**SHORT PROBLEM:** For the listing below, give the count of lines containing "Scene", and no other text.

═════ DATA FOR THE TASK ═════

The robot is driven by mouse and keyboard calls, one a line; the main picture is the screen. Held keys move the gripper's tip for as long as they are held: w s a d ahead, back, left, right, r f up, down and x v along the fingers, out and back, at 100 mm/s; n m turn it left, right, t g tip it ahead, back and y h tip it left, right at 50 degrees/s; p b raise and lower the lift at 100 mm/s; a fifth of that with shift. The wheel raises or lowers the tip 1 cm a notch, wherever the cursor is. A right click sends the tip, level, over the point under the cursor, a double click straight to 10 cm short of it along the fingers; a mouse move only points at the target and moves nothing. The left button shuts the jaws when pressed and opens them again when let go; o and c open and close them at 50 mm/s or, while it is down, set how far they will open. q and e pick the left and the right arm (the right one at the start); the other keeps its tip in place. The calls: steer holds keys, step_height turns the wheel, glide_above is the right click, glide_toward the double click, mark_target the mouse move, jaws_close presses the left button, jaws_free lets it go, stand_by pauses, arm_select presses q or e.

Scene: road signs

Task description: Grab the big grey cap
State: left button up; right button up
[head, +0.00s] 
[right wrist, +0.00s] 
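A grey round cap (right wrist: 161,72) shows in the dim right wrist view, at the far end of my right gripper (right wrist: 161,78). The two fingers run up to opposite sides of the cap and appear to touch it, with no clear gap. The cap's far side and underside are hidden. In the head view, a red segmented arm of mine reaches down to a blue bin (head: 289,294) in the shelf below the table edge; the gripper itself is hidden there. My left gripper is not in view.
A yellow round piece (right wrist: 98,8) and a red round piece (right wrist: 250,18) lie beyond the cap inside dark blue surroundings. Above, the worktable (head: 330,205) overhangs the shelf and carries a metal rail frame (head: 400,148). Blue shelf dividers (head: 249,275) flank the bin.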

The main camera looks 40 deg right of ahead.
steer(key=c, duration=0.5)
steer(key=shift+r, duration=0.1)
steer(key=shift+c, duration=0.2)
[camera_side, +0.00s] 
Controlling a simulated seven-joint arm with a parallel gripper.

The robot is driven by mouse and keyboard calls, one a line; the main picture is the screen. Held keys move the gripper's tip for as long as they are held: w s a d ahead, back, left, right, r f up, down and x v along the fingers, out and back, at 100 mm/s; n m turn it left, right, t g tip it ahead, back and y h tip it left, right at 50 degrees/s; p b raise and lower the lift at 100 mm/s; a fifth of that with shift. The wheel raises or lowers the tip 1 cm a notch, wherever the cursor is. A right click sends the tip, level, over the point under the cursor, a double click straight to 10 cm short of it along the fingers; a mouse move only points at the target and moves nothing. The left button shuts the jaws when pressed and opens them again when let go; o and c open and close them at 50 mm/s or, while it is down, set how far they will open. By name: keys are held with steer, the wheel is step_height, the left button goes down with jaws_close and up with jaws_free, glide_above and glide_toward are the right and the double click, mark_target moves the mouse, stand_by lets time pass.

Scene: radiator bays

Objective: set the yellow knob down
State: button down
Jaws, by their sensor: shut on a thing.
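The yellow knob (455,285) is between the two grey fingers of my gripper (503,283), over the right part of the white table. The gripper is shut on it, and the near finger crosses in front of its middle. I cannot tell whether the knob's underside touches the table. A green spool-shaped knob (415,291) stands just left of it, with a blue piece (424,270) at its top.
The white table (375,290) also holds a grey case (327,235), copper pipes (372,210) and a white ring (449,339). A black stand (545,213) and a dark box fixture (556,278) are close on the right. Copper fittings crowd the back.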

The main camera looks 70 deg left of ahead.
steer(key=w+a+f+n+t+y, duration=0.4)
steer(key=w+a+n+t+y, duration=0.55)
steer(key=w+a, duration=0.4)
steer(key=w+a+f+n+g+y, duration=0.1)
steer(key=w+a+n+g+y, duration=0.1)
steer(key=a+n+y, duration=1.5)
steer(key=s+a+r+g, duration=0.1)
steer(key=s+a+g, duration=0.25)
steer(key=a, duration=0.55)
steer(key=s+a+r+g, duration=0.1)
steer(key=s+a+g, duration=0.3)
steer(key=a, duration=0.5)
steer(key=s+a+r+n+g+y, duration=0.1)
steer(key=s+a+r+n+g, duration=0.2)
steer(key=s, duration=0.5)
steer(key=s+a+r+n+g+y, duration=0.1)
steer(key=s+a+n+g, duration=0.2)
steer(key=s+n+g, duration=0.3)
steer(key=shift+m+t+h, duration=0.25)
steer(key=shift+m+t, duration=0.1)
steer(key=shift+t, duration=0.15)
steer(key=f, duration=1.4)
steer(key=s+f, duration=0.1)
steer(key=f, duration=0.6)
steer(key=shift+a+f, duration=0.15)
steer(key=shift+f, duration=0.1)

═════

**RESULT OF THIS TASK:** 2